Student protesters march outside Bulgarian Parliament
For the first time since the start of anti-government student protests in Bulgarian capital city Sofia last week, the focus shifted on November 1 from the main building of Sofia University to the Bulgarian Parliament across the street.
On the day that Bulgaria celebrates the “national enlighteners” – a collective term for all the revolutionaries, clergy and educators that played a key role in the Bulgarian Revival period and the independence fight against the Ottoman Empire – students marched on Parliament to demand the resignation of the Plamen Oresharski government.
Bulgarian media estimated the total numbers at the march at about 1000, making it one of the largest daytime protest since the start of anti-government protests in mid-June (although an official holiday, the day is not a public holiday – only students get the day off).
The protesters attempted to encircle the area around Parliament, where police were once again out in numbers behind the metal enclosures blocking access to the building for the past several months, disrupting traffic on several streets in central Sofia for several hours.
The students were joined by some of the St Kliment Ohridski Sofia University professors, who held a large banner that read “University professors urge: Wake up!” outside the university’s main building.
A smaller “counter-protest” of government supporters gathered meanwhile outside the St Alexander Nevsky cathedral. According to reports in Bulgarian media, some of the counter-protesters had been bussed in from the town of Pernik.

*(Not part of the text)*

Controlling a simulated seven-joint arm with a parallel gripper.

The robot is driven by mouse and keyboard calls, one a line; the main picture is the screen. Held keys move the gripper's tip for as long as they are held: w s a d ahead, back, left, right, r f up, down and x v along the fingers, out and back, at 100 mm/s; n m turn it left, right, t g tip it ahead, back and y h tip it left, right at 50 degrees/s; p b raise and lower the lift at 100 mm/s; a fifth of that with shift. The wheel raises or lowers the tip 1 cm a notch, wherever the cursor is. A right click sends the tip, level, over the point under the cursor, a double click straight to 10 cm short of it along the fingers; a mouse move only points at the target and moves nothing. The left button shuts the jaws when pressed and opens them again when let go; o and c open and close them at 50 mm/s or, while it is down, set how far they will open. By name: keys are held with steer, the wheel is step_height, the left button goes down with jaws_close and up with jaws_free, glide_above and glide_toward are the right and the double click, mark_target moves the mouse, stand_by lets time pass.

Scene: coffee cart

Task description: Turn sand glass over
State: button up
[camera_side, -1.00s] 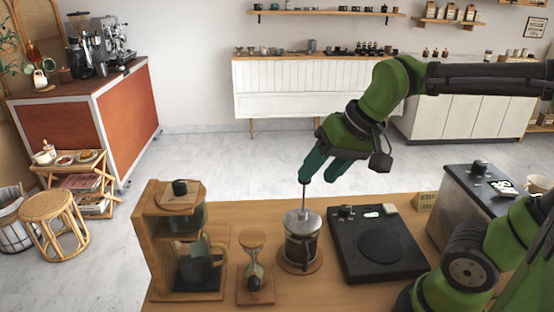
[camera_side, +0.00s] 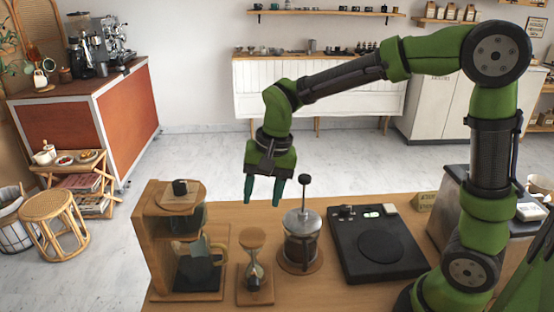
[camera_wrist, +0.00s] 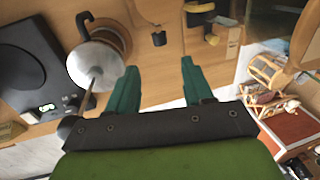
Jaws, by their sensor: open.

Speaking to Nova Televizia, the town’s socialist mayor Rossitsa Yanakieva denied the claims made by opposition parties that municipality employees were among those bussed in, saying that the transportation was organised by the socialist party organisation in the town.
As on other such occasions, several MPs from the ruling coalition, which includes the socialists and the predominantly ethnic Turk Movement for Rights and Freedoms, came out of the Parliament building to thank the counter-protesters for their support.